This is a novel of substance, fear and regret. Galgut has opted for a point at which people no longer try to make a life - they merely want to hang on to what they have, as Frank remarks: "Nothing changed. That was the way of things up there. One day resembled another in the sameness of its intentions, the level graph of its ambitions; and I'd become used to it. I wanted to keep everything fixed and rooted in its place, forever." His apathy is absolute. Yet he remains more commentator than introspective penitent. This is how Galgut ensures we stay interested in him.

Frank does not enjoy Laurence's collapse, he is intrigued by it. Each piece of information gathered about Laurence is processed, such as his life-forming stint as a community worker in Sudan.
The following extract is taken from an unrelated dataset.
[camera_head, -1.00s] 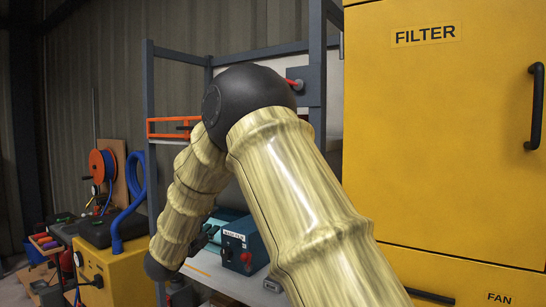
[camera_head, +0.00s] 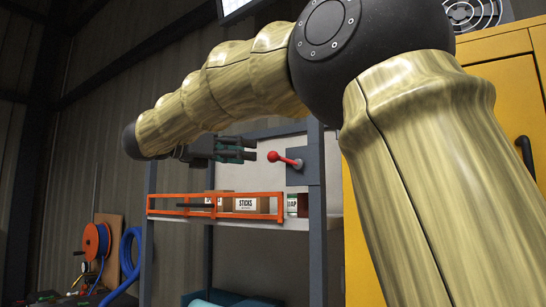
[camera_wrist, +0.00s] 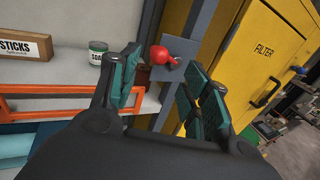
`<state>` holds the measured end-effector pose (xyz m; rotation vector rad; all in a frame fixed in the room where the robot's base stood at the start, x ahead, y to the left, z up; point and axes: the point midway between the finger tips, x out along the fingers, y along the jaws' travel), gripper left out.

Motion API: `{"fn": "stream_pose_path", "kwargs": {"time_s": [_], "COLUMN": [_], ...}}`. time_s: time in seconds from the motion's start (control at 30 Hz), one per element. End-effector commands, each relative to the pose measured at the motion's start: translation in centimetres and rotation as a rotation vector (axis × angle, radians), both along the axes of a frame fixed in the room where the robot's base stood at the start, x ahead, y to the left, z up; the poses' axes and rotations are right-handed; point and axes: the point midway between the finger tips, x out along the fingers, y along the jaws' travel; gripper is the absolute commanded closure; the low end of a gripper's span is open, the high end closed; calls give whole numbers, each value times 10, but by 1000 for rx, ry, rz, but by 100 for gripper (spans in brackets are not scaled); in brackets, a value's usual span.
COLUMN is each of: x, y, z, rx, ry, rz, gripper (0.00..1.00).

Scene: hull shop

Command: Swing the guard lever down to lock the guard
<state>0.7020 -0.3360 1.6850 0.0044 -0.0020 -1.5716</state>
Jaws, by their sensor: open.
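The guard lever (camera_head: 285,160) has a red ball knob and a red arm, and sits on a dark grey plate on the shelf post. Its knob points left and slightly up. In the wrist view the red lever (camera_wrist: 160,54) shows between the finger tips, beyond them. The orange guard (camera_head: 170,196) is a rail frame across the front of the shelf, with a dark handle. My gripper (camera_head: 252,149) is open and empty, just left of the knob, with its fingers pointing right toward it. The wrist view also shows my gripper's spread teal fingers (camera_wrist: 158,74).
Behind the guard stand a STICKS box (camera_head: 252,204) and a SOAP can (camera_wrist: 97,52). A yellow FILTER cabinet (camera_wrist: 262,50) stands right of the post. A hose reel (camera_head: 97,241) is at lower left. Free space lies in front of the guard.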

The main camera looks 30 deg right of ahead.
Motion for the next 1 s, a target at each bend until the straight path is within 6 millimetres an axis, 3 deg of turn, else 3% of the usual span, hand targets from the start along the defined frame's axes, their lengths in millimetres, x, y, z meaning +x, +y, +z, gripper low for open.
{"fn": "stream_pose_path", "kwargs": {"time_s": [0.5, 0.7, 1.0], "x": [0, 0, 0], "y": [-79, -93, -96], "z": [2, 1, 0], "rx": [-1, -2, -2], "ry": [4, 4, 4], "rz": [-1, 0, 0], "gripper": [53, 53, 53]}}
Once he has accepted that the new, young doctor must share his accommodation, Frank begins returning to life, his perception sharpens and he begins to watch. Laurence proves a zealot, sloppy about his living quarters but intent on saving the world. He speaks to Frank with a childlike candour approaching idiocy. Frank is drawn in, but never too close.

At times Frank's world-weary reading of both the young doctor and Laurence's black American girlfriend, Zanele, a born-again African, is unintentionally funny. "She and Laurence were the same kind of person; blindly and naively believing in their own power to change things. It was simple, this belief, and the simplicity was strong and foolish. I could see how they might have been drawn to each other, up at camp in Sudan - Laurence the young healer, earnest and passionate, she the lost seeker with her new name. And how South Africa, down at the bottom of the continent, with its glorious future just beginning, might have seemed like a backdrop to their belief."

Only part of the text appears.